Даже на расстоянии были заметны признаки нового богатства – блеск стеклянных окон и железных крыш, ряд труб на горизонте над печами для обжига извести и бетонная колокольня церкви. Место на краю городка, куда женщины приходили брать воду, опустело, потому что местный житель, разбогатевший в Париже на торговле углем, оплатил постройку безопасного водопровода, а заодно и фонтана в память о своей щедрости. Старых городских ворот больше нет, и кто угодно может войти в город после наступления темноты. В самом городе в западную стену церкви встроен циферблат размером с витражное окно.

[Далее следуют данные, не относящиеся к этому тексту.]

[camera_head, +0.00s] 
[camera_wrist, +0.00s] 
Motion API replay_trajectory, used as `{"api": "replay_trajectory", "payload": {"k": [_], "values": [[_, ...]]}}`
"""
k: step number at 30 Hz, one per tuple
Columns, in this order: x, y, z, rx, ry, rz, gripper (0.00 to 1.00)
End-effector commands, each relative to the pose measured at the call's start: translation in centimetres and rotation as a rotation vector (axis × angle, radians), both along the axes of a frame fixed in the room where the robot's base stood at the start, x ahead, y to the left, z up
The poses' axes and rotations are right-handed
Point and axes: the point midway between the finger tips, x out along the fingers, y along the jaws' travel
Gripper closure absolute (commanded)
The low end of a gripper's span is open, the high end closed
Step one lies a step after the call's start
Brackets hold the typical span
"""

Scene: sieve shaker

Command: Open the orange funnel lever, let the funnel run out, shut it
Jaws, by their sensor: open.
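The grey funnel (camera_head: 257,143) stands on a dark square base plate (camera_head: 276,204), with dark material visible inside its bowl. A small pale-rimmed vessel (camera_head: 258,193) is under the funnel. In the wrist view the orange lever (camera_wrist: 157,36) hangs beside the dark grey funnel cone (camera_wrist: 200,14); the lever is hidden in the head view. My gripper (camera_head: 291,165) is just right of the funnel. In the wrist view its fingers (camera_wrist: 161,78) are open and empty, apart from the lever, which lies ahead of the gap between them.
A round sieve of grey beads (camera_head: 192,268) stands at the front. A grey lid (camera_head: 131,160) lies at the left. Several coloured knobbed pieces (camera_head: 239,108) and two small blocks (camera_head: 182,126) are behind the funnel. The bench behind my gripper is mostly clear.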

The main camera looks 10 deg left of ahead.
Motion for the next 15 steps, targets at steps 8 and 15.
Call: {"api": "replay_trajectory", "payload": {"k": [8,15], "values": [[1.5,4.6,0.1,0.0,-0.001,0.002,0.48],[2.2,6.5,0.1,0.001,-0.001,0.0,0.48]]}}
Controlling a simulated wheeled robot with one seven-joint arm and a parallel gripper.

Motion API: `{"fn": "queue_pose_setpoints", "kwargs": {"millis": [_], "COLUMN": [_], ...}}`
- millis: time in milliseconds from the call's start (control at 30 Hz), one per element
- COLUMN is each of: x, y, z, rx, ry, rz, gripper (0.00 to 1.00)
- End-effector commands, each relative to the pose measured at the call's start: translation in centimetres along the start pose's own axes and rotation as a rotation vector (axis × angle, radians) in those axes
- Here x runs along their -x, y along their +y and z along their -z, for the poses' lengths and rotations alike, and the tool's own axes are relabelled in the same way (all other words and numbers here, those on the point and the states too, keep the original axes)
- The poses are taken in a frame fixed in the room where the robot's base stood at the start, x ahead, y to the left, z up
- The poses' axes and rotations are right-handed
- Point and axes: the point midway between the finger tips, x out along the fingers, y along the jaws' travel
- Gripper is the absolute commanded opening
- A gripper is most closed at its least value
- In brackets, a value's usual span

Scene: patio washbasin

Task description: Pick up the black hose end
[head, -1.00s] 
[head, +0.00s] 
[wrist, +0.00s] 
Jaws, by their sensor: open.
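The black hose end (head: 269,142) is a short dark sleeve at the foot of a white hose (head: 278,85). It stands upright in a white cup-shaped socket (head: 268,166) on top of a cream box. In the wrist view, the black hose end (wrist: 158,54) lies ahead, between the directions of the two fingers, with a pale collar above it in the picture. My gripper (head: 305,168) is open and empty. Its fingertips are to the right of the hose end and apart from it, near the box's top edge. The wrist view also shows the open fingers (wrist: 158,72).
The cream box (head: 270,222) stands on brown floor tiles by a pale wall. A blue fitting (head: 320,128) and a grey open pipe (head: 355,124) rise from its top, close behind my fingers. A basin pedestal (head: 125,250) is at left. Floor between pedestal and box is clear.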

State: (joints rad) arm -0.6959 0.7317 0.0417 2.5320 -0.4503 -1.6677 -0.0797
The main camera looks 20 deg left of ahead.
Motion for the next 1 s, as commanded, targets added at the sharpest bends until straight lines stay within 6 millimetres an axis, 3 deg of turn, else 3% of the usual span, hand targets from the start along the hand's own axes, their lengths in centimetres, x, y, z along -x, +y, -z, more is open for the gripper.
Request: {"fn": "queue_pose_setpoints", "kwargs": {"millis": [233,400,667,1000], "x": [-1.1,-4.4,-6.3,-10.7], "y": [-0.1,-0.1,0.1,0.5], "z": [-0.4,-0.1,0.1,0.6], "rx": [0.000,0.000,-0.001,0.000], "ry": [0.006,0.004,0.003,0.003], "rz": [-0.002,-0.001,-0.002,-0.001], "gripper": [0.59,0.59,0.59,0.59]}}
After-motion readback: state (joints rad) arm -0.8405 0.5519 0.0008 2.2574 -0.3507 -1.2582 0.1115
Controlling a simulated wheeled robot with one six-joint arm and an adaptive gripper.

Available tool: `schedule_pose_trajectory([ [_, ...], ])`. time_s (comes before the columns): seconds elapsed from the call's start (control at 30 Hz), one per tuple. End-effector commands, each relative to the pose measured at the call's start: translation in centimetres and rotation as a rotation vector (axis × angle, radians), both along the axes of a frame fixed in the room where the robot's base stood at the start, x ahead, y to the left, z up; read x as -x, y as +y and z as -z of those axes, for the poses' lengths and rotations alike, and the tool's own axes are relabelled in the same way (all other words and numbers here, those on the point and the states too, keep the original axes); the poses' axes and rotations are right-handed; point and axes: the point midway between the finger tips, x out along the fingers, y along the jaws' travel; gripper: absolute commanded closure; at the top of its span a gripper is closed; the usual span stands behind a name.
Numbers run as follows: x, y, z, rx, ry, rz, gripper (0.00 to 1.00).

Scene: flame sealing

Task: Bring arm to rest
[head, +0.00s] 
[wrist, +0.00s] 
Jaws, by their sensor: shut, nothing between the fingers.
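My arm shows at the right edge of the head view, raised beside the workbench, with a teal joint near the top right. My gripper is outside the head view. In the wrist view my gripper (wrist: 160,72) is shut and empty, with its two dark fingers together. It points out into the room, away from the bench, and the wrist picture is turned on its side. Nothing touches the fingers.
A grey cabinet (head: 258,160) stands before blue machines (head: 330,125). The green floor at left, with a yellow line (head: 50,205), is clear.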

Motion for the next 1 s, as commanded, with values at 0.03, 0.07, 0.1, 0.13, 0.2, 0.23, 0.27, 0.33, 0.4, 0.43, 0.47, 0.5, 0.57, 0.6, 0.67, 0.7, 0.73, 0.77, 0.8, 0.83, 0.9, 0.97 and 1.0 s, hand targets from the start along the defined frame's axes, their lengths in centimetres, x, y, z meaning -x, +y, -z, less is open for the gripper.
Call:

Часы на ратуше, которая стоит напротив церкви, по другую сторону площади, показывают не то время, что на церковных часах, а другое – приблизительно среднее по звону колоколов всех соседних деревень. Дело в том, что деревенские колокола отбивают один и тот же час друг за другом, и это продолжается полчаса, а иногда и дольше. Третьи часы, на станции, не согласны ни с часами ратуши, ни с церковными. Железная дорога принесла сюда на циферблатах часов машинистов парижское время. Официальное время шагает по линиям долготы, не обращая внимания на движение солнца. Парижское время на двадцать минут отстает от времени Ниццы, но на двадцать семь минут опережает время Бреста, где люди постоянно, приходя на станцию, узнают, что их поезд давно ушел. Переносные солнечные и водяные часы скоро станут редкостью и сохранятся лишь у коллекционеров. Людей раздражает стандартное время – они считают, что его навязывают чиновники. Так же было и с десятичной системой, без которой многие обходятся и теперь, через сто лет после того, как ее ввели. В селении Бертувиль, в Нормандии, звонарь менял летнее время на зимнее в течение дня, нарушая этим распорядок жизни животных и людей.